## [Brief]
Look through the material below. Copy each line that contains the string "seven".

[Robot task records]
^^^^^^^^
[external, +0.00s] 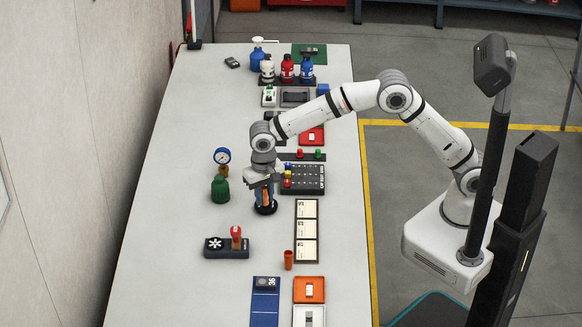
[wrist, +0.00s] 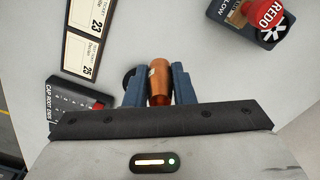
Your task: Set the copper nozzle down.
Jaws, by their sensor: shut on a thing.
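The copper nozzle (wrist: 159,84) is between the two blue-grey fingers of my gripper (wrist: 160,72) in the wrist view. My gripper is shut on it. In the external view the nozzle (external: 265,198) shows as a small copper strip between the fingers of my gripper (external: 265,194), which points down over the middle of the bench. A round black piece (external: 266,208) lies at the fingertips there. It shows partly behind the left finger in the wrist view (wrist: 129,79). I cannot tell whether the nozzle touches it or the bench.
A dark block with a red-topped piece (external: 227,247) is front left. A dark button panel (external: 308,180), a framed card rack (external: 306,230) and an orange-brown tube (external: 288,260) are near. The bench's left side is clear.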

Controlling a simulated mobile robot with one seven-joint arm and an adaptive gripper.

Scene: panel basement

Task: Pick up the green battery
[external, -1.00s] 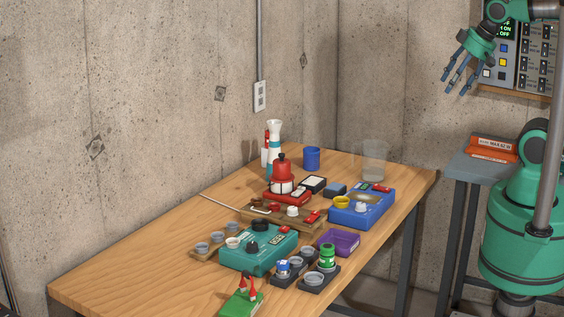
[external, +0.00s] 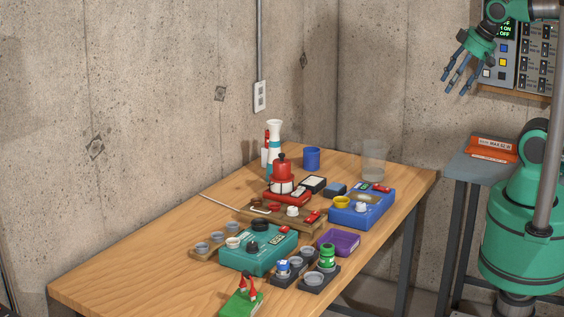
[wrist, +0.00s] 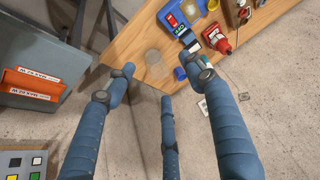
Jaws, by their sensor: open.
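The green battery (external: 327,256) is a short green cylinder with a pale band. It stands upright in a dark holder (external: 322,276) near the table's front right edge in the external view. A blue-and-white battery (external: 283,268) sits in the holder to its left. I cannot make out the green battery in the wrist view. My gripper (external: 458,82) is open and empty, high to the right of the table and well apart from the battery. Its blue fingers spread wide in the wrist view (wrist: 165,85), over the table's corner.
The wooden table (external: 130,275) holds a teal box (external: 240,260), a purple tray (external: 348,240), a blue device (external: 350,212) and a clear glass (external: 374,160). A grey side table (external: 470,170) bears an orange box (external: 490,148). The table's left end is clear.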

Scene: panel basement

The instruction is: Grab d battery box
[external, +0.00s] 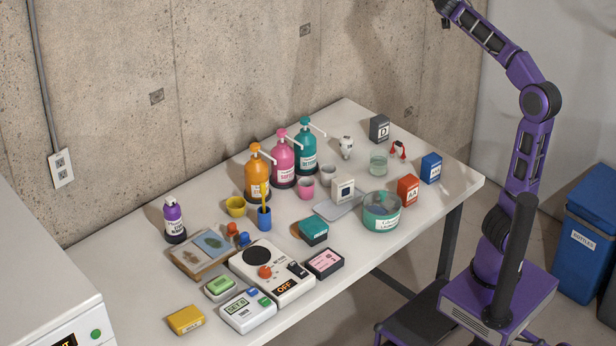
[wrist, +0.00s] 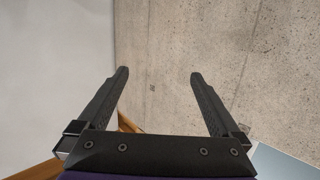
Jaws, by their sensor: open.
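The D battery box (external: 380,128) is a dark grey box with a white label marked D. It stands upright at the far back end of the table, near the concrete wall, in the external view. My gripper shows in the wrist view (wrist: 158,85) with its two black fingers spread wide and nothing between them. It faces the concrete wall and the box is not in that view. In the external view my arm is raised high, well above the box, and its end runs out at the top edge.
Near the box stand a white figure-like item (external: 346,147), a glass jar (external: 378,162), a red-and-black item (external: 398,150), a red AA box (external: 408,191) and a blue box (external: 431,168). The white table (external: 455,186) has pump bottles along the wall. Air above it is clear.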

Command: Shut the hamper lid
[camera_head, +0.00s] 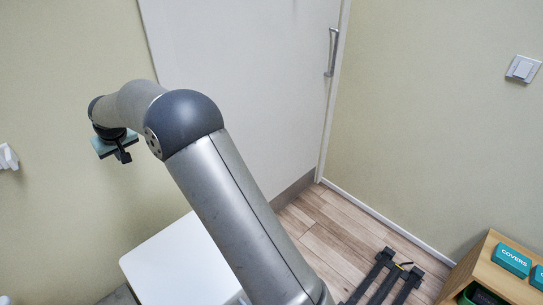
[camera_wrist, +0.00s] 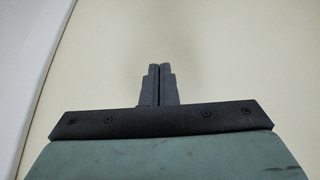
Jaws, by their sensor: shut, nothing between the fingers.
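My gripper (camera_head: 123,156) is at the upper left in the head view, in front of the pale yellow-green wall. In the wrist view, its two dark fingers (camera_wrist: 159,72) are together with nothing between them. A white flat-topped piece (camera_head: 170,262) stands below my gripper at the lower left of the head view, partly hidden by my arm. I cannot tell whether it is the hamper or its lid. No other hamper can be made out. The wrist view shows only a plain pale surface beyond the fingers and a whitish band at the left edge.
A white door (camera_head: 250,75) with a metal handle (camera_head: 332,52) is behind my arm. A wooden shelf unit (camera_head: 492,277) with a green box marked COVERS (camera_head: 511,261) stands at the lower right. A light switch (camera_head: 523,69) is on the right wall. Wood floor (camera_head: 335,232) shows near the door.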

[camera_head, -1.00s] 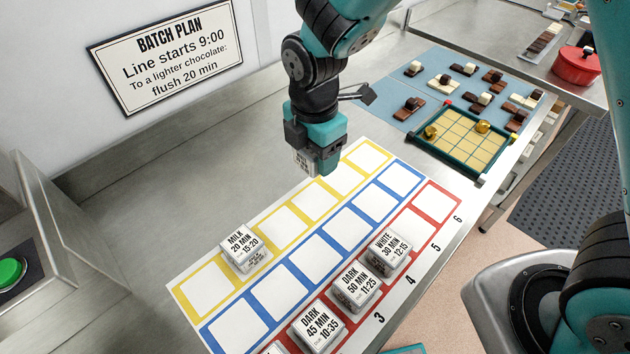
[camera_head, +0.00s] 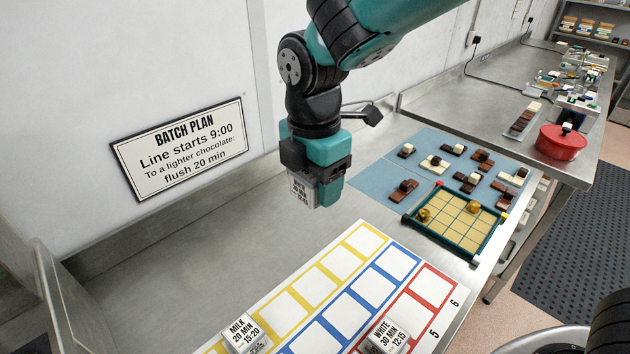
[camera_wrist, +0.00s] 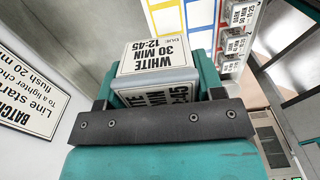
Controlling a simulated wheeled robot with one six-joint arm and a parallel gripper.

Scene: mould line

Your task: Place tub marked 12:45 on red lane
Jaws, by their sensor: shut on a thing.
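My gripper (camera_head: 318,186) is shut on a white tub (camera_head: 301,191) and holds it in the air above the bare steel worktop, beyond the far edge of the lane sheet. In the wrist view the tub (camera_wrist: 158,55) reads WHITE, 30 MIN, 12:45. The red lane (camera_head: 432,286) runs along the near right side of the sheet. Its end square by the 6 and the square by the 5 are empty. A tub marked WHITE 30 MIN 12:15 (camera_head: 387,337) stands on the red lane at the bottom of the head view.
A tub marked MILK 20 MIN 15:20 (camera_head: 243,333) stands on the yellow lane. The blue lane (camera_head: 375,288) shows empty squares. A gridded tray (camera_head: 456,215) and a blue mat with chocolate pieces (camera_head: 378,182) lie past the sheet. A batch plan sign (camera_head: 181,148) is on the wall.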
^^^^^^^^
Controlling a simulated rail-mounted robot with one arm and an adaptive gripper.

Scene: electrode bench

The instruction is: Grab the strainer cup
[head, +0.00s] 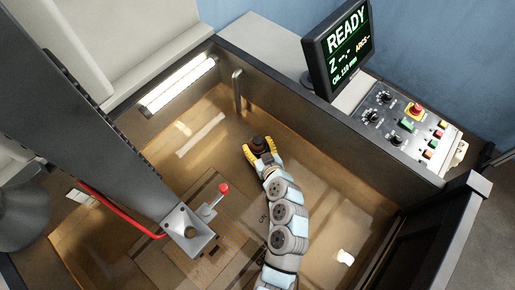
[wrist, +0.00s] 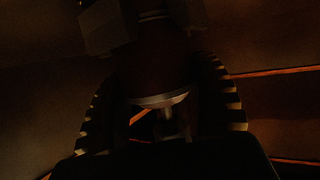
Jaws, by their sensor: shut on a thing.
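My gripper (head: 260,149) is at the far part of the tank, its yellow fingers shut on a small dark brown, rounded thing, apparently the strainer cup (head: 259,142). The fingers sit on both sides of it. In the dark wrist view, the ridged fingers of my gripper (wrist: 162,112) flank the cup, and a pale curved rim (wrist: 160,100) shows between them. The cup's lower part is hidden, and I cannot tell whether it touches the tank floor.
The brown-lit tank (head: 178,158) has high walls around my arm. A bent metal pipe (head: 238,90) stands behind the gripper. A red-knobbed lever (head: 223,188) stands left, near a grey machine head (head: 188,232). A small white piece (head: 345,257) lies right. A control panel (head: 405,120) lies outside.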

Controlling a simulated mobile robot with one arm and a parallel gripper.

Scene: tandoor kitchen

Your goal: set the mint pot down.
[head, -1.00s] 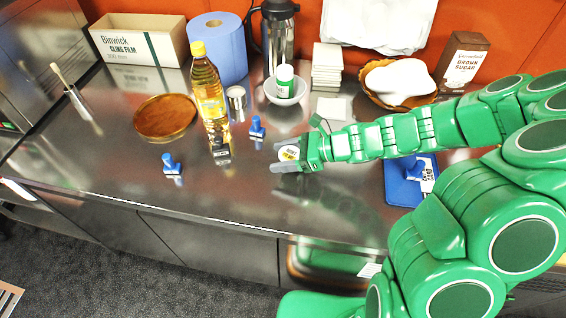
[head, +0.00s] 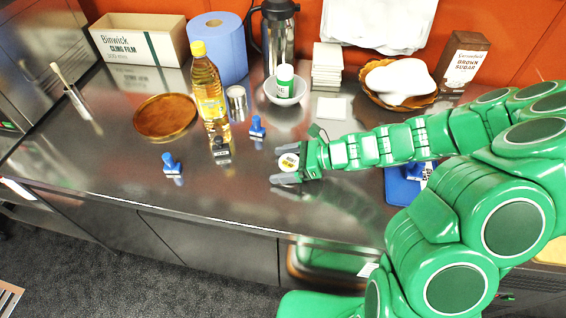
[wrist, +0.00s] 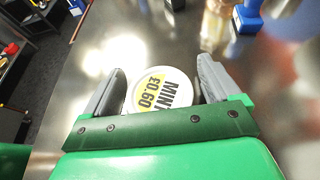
^^^^^^^^
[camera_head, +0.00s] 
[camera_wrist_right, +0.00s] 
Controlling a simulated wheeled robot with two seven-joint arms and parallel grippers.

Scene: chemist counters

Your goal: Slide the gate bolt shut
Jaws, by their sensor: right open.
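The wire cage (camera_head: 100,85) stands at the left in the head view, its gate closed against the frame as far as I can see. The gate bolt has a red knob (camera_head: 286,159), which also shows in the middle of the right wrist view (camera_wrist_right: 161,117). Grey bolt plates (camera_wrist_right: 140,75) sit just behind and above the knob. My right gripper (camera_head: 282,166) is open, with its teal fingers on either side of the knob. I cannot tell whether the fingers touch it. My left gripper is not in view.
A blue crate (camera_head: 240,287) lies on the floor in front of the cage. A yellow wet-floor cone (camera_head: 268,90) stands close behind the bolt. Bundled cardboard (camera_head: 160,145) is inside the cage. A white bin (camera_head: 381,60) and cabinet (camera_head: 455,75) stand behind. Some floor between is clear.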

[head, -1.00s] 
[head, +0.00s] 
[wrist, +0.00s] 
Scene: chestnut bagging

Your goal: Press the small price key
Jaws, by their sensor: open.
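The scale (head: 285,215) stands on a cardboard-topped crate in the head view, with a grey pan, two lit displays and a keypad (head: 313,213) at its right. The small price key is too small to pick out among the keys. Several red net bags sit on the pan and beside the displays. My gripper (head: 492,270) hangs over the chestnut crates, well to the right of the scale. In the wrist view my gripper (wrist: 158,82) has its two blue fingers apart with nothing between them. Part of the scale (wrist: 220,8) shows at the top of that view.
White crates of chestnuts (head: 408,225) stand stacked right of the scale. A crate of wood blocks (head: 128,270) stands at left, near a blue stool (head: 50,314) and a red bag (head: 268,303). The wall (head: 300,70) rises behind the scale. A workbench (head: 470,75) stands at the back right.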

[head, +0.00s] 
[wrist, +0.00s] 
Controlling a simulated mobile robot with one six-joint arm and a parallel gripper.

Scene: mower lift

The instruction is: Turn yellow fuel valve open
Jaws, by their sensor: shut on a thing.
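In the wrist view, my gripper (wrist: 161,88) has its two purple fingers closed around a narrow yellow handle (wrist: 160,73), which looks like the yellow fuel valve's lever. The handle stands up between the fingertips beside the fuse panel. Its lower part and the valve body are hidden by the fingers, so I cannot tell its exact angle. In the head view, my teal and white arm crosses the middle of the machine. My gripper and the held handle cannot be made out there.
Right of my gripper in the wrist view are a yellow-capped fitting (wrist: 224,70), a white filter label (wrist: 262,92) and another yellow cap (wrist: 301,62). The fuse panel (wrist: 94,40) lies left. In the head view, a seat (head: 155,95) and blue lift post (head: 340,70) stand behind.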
^^^^^^^^
## [Response for this exercise]
Controlling a simulated mobile robot with one seven-joint arm and an adaptive gripper.
Controlling a simulated wheeled robot with two seven-joint arms and parallel grippers.

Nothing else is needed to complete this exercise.